You may remember that, the other day, I skipped a Reverb 10 prompt, one on the topic of action, because I didn’t have an answer for it.
Scott Belsky’s prompt,
December 13 – Action. When it comes to aspirations, it’s not about ideas. It’s about making ideas happen. What’s your next step?
threw me for a loop, I won’t lie. I didn’t even know where to start, and ironically, I think that was the whole point. Where to start, indeed. Because whether you’re in the middle of a project, a career, or a lifetime — even if you’re directly in the thick of it all – every next step is essentially a start. And one thing is for sure, starts, for reasons we may never fully understand, derail people’s best intentions for getting things done.
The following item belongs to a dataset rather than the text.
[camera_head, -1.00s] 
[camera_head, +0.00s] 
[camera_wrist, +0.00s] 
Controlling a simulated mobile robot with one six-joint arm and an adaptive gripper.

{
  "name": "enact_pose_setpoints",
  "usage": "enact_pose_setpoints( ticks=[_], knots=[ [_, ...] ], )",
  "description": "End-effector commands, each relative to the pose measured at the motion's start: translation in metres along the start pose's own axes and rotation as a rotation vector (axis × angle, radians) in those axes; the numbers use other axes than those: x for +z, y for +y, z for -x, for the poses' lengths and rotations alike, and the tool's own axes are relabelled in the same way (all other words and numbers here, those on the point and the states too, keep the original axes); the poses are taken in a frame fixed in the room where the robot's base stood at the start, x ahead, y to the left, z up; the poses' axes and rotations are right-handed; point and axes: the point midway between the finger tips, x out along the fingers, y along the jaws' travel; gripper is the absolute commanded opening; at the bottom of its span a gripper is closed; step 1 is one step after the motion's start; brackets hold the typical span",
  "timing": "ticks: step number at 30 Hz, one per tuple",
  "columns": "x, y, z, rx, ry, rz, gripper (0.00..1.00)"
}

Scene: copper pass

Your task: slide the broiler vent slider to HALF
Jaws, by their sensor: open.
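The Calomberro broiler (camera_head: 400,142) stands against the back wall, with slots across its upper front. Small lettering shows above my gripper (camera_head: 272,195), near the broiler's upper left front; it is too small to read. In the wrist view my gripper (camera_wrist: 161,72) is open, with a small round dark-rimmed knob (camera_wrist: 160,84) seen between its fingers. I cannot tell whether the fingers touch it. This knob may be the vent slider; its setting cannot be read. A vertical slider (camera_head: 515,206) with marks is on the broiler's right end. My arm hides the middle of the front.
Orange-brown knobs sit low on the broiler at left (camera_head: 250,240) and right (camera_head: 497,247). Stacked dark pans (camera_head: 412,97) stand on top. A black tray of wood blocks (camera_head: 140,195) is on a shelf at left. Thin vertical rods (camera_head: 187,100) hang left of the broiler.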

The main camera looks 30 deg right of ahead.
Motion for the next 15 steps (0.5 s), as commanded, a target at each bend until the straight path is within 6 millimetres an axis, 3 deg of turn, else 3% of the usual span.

Recently, I read a post on the Forbes Career Talk for Women blog. In it the author quotes the classic, Alice in Wonderland.
In Alice’s Adventures in Wonderland, Alice asks the Cheshire Cat, “Would you tell me, please, which way I ought to go from here?” to which he responds, “That depends a good deal on where you want to get to.”
When she says, “I don’t much care where,” the Cat points out, “Then it doesn’t matter which way you go.”
Part of a longer exchange between Alice and the Cat — one I’d forgotten about — the author left out the part that comes next.
“—So long as I get somewhere,” Alice added as an explanation.
“Oh you’re sure to do that,” said the Cat, “if you only walk long enough.”
Ideas so often come to us as a journey, a stepping stone in the middle of a walkway yet to be built. They’re usually neither the beginning nor the end product of what we’re really envisioning, but thinkers aren’t born knowing that. It’s learned. And a hard lesson at that. Not only does the achievement of aspiration require action, it requires a plan. And perhaps, more importantly, it requires a destination in mind when you develop that plan. If you don’t know where you’re going, you can’t possibly determine in which way you should be traveling to get there after all.
My next step: a plan.






{ 1 comment }
Excellent. Just don’t spend too much time getting caught up in the plan. As you pointed out yourself recently, if you spend too much time planning how to do something, you’re not really getting that something done.